*Objective:*
Start at the line containing "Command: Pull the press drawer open", stop at the line containing "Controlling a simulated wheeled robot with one", and set down every line in that stretch exactly as written, and nothing else.

Robot control records
>>

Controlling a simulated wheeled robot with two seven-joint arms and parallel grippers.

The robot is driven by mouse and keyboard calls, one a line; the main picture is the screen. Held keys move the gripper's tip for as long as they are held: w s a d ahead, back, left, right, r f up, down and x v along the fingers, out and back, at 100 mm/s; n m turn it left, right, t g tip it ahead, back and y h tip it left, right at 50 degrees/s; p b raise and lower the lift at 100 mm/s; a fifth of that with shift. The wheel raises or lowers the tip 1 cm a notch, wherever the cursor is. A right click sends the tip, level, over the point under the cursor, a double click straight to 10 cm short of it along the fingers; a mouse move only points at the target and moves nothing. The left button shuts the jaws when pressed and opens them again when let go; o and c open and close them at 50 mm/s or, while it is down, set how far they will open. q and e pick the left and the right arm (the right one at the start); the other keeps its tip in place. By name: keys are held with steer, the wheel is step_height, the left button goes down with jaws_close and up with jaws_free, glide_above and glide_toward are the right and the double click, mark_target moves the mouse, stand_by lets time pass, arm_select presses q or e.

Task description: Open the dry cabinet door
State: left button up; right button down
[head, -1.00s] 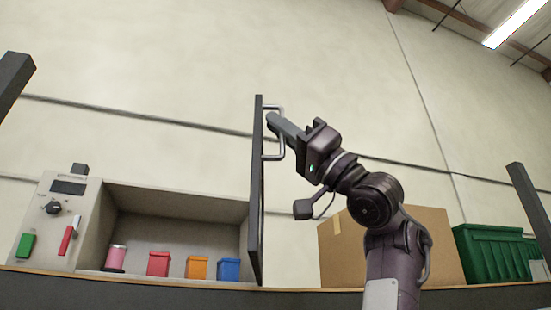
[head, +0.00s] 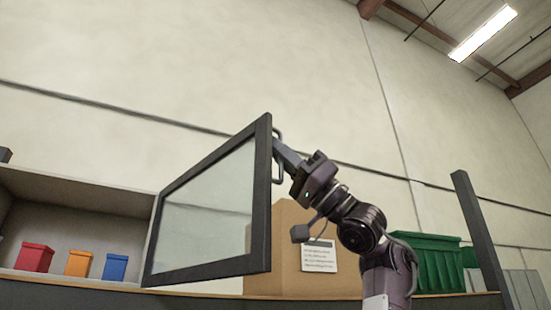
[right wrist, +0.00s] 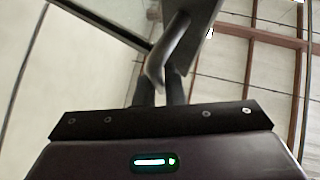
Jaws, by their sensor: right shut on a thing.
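The dry cabinet (head: 75,194) is at the left of the head view, with its front open. Its glass door (head: 266,225) has a dark frame and stands swung out to the right of the opening, its pane facing left. My right gripper (head: 278,147) is shut on the door handle (head: 281,172), a bar on the door's outer side. In the right wrist view the handle (right wrist: 172,50) runs down between the fingers. My left gripper is not in view.
Inside the cabinet are a red box (head: 34,257), an orange box (head: 78,263) and a blue box (head: 115,267). Right of the door stand a cardboard box (head: 262,272) with a label and a green crate (head: 435,262). A dark post (head: 482,235) rises at the right.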

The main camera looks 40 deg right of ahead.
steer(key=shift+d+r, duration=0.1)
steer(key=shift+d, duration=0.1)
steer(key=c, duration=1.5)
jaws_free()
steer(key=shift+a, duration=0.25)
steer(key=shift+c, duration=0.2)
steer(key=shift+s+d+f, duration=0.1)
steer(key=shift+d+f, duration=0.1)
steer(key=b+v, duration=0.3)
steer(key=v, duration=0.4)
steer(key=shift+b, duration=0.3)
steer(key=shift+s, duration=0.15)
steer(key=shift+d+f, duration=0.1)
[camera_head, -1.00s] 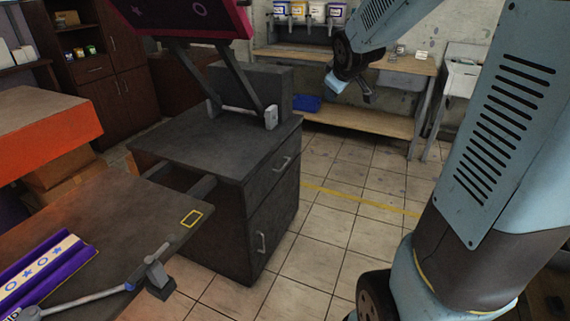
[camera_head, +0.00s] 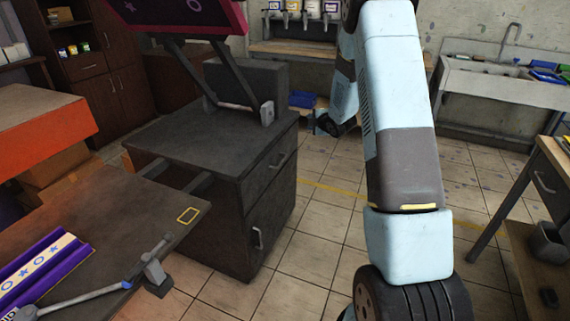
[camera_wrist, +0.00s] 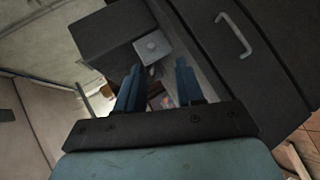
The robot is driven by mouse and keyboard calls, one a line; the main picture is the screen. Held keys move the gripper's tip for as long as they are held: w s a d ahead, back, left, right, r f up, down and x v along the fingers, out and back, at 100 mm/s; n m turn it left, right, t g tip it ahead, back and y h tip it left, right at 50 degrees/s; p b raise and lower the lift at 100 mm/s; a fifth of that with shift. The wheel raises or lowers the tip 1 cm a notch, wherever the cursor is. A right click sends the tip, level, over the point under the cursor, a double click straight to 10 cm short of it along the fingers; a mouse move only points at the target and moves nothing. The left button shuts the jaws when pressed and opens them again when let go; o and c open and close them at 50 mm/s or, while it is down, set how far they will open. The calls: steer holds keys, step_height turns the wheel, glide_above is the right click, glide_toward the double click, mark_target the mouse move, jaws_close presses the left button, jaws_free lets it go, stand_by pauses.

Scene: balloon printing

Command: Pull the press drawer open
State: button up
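The press (camera_head: 210,130) is a dark cabinet at centre left in the head view. Its upper drawer (camera_head: 262,178) is shut, with a grey bar handle (camera_head: 278,162); a lower front has another handle (camera_head: 258,238). In the wrist view, a dark front (camera_wrist: 262,75) with a bar handle (camera_wrist: 234,33) lies at upper right, tilted; I cannot tell which front it is. My gripper (camera_wrist: 158,78) is open, its two blue fingers apart and empty, to the left of that handle and not touching it.
A brown work table (camera_head: 165,215) with a purple printed piece (camera_head: 40,265) and a grey lever extends at lower left. Tiled floor (camera_head: 310,255) is open right of the press. A wooden bench (camera_head: 545,155) stands at far right and a sink (camera_head: 490,80) behind.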

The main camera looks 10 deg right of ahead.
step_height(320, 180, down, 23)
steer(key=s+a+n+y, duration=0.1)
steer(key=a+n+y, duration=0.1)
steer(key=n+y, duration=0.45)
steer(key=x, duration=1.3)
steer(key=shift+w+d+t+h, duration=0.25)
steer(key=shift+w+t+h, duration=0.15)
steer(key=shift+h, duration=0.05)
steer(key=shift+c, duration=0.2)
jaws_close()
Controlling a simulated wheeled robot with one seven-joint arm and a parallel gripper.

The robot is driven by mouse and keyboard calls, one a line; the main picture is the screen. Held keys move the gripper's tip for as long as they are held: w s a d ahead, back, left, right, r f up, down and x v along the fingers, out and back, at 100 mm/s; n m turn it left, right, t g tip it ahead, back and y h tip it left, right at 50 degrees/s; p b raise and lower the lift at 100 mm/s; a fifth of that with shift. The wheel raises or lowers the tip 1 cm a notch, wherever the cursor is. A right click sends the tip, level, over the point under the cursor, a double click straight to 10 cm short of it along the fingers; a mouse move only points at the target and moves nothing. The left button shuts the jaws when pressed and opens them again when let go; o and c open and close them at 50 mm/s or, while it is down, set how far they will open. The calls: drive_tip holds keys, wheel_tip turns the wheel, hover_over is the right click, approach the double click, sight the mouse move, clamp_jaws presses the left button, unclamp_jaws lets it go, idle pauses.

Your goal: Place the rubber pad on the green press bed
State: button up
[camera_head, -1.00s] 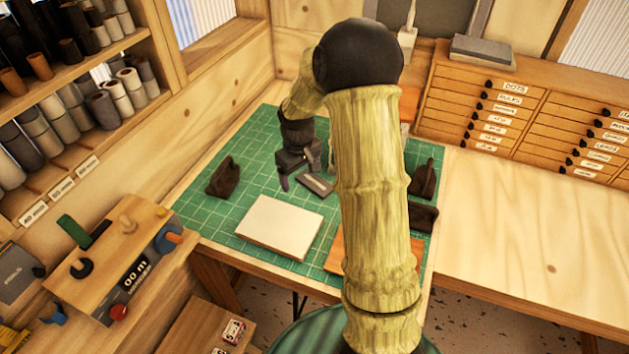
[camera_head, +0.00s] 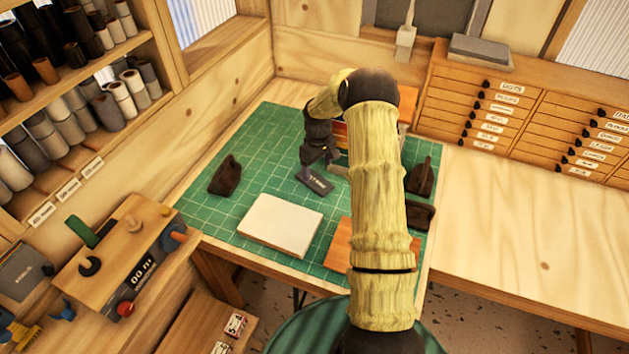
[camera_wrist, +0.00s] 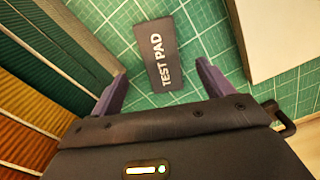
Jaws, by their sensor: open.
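The rubber pad (camera_head: 314,180) is a dark grey rectangle lying flat on the green gridded mat (camera_head: 230,215). In the wrist view the pad (camera_wrist: 163,55) reads "TEST PAD". My gripper (camera_head: 318,158) is low over the mat at the pad's far end. In the wrist view my gripper (camera_wrist: 162,68) is open and empty, its purple fingers on either side of the pad's near part, apart from it. A coloured panelled block (camera_wrist: 40,65) with teal, green, yellow and orange bands stands close left of the fingers. I cannot tell which surface is the press bed.
A white slab (camera_head: 280,225) and an orange-brown board (camera_head: 345,243) lie nearer on the mat. Dark holders stand at the mat's left (camera_head: 225,176) and right (camera_head: 420,178). My arm hides part of the mat. The right tabletop (camera_head: 530,230) is clear.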

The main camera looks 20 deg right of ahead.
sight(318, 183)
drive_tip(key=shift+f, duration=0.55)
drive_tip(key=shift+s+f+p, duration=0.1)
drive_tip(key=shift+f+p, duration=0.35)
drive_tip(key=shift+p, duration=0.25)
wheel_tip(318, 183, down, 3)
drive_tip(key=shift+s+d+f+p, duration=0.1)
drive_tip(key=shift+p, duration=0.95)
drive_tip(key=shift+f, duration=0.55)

<<

*Final result:*
Command: Pull the press drawer open
State: button up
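The press (camera_head: 210,130) is a dark cabinet at centre left in the head view. Its upper drawer (camera_head: 262,178) is shut, with a grey bar handle (camera_head: 278,162); a lower front has another handle (camera_head: 258,238). In the wrist view, a dark front (camera_wrist: 262,75) with a bar handle (camera_wrist: 234,33) lies at upper right, tilted; I cannot tell which front it is. My gripper (camera_wrist: 158,78) is open, its two blue fingers apart and empty, to the left of that handle and not touching it.
A brown work table (camera_head: 165,215) with a purple printed piece (camera_head: 40,265) and a grey lever extends at lower left. Tiled floor (camera_head: 310,255) is open right of the press. A wooden bench (camera_head: 545,155) stands at far right and a sink (camera_head: 490,80) behind.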

The main camera looks 10 deg right of ahead.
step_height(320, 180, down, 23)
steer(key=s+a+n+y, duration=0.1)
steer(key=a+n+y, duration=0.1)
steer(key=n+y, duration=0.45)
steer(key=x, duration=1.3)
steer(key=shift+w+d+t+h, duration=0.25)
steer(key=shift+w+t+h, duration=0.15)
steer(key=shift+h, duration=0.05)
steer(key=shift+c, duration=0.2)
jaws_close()
Controlling a simulated wheeled robot with one seven-joint arm and a parallel gripper.

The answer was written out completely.